>> BEGIN PROVIDED ENTRIES

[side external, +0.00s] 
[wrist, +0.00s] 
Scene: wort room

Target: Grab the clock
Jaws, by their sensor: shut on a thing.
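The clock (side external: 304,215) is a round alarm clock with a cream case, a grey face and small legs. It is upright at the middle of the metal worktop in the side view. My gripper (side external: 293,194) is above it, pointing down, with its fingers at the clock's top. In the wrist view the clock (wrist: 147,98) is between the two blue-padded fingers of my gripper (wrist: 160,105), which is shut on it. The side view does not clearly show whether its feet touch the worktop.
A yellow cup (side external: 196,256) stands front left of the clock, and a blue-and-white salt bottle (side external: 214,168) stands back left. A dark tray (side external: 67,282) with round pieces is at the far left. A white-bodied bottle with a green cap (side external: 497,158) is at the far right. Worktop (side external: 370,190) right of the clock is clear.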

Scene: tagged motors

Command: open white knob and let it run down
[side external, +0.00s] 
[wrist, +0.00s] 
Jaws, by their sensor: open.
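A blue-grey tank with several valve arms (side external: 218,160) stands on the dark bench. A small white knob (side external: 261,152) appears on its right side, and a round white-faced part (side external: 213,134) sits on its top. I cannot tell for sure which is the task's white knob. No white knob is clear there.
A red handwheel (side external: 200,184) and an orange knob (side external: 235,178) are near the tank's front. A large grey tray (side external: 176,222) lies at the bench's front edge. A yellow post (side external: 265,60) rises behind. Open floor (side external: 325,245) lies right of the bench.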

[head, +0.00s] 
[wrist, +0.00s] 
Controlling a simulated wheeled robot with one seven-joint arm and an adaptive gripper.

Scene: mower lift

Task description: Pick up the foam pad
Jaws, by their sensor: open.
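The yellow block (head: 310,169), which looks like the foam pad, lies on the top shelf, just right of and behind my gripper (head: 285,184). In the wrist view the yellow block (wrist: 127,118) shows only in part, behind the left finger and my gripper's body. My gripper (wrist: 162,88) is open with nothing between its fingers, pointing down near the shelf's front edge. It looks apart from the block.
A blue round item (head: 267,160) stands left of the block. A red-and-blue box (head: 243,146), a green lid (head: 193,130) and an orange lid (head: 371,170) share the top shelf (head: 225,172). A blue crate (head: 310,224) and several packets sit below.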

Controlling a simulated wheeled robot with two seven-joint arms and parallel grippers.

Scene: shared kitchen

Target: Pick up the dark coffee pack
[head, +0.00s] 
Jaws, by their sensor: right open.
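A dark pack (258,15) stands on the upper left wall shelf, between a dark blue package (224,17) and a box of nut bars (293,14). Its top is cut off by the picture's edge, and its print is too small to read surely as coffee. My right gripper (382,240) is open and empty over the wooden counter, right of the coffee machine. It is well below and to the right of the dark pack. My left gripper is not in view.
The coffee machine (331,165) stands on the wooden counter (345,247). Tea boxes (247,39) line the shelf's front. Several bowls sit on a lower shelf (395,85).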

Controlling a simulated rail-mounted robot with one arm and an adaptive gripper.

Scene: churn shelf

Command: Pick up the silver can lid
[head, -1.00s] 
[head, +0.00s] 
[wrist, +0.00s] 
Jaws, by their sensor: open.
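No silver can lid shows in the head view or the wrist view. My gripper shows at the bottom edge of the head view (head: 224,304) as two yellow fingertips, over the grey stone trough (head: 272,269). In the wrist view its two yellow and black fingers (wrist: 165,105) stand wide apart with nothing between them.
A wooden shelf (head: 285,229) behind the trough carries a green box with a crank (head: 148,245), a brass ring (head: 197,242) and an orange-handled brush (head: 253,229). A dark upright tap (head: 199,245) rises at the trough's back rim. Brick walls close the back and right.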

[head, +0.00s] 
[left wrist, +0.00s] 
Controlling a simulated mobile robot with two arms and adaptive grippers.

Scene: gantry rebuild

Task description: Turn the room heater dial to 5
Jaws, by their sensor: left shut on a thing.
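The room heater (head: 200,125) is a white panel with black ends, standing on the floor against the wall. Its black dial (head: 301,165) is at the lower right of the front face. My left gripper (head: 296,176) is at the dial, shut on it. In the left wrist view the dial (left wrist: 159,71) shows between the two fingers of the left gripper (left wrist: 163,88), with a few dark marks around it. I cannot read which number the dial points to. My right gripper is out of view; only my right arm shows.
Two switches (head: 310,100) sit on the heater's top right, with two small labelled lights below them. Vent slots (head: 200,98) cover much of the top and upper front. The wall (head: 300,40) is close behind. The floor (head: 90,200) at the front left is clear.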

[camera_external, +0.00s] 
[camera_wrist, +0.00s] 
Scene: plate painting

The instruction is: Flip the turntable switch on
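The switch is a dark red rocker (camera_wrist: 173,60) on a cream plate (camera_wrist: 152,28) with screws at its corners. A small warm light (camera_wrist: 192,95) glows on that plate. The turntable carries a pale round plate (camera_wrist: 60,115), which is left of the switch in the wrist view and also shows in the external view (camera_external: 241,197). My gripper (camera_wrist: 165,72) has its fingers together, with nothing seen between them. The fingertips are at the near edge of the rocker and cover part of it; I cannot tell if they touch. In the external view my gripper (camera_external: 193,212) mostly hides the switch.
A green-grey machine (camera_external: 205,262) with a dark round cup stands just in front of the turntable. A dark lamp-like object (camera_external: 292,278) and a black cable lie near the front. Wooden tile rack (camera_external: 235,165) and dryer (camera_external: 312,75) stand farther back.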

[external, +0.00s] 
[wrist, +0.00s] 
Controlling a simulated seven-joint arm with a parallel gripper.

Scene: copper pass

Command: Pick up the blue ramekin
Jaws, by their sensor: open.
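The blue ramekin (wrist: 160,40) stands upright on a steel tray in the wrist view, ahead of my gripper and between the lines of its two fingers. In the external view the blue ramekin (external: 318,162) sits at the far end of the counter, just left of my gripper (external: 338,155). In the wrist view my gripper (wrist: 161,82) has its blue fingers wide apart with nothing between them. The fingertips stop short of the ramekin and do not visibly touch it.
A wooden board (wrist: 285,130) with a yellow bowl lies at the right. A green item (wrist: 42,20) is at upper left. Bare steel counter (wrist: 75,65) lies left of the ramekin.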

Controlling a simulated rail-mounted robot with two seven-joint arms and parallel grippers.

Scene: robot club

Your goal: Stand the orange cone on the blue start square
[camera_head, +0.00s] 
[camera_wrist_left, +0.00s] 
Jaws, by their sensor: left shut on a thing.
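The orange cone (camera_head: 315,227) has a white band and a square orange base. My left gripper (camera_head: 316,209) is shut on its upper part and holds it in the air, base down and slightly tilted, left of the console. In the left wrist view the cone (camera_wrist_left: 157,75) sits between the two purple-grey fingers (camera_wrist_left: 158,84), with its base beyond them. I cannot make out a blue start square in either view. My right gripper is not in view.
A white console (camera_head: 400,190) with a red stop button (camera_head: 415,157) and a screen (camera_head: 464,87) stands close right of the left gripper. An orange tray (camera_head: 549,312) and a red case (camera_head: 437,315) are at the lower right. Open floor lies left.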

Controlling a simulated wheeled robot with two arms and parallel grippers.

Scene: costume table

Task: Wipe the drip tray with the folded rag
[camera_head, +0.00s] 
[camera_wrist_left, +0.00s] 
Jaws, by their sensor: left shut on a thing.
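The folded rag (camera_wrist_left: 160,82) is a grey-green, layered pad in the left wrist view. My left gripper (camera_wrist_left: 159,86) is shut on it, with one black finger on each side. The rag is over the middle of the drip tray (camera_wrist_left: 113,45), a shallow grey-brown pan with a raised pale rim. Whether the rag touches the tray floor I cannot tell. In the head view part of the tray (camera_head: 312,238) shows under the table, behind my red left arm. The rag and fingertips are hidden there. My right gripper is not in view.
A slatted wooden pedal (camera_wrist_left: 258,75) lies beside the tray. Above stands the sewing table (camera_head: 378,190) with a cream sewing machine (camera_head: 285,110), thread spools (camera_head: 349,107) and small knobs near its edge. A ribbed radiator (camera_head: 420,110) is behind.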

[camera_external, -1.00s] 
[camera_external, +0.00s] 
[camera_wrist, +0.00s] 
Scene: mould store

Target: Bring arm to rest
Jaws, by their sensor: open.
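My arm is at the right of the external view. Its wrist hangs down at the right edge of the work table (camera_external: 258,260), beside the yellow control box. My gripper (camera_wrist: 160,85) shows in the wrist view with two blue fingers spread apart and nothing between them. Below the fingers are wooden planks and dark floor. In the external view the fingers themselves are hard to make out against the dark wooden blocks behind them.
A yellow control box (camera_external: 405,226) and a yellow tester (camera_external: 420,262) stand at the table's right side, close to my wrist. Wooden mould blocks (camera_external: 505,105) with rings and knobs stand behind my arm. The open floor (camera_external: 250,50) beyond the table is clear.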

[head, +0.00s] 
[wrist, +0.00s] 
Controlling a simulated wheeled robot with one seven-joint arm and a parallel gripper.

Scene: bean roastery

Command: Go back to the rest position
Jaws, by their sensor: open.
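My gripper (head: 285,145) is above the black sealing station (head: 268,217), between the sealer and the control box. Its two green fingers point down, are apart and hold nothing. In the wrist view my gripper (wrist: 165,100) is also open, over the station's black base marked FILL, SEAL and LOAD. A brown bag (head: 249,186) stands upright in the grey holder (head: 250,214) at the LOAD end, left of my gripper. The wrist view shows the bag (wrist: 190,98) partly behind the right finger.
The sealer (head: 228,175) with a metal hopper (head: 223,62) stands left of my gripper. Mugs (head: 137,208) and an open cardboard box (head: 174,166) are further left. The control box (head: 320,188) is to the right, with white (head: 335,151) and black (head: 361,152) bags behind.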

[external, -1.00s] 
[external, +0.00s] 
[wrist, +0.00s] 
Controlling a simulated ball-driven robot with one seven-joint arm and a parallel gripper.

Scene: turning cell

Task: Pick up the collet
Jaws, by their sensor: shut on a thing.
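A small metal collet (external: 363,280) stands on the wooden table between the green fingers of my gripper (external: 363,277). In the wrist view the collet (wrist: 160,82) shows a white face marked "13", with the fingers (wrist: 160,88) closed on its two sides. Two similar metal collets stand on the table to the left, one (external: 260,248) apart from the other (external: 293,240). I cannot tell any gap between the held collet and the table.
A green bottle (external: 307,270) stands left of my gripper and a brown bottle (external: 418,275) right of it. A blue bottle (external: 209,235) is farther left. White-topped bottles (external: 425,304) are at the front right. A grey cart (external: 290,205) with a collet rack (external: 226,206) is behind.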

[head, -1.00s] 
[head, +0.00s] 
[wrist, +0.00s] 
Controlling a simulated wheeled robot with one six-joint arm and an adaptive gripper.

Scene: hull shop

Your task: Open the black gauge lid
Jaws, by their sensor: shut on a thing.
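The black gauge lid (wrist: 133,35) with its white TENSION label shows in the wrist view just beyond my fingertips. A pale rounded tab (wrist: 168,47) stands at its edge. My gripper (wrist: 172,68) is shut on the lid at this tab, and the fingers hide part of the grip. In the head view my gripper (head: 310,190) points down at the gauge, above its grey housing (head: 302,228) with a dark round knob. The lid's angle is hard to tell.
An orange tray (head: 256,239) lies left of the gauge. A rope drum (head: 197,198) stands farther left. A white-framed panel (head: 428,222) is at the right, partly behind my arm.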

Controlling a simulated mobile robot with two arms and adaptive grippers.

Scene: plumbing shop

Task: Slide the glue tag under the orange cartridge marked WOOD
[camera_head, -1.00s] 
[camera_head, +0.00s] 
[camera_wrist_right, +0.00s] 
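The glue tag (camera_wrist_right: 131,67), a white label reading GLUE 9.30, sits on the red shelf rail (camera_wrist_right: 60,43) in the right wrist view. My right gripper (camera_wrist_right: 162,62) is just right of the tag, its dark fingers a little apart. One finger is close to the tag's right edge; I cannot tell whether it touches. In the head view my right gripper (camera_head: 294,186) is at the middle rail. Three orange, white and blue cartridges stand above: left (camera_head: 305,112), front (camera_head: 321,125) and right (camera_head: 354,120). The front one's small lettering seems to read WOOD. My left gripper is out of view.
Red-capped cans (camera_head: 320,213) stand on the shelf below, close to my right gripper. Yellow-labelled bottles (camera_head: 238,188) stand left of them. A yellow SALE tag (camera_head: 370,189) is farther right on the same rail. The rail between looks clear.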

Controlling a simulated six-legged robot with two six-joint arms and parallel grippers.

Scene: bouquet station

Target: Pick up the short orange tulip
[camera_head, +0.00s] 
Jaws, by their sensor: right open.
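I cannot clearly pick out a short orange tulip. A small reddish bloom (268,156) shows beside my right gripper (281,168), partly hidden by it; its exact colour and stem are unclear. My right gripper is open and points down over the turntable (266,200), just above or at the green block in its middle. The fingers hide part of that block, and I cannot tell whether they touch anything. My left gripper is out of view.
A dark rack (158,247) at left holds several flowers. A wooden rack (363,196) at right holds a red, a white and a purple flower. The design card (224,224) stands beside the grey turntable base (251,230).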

>> END PROVIDED ENTRIES

* **EXERCISE DETAILS**:
Copy all lines from the material that include "Your".

* **ANSWER TO THE EXERCISE**:
Your goal: Stand the orange cone on the blue start square
Your task: Open the black gauge lid

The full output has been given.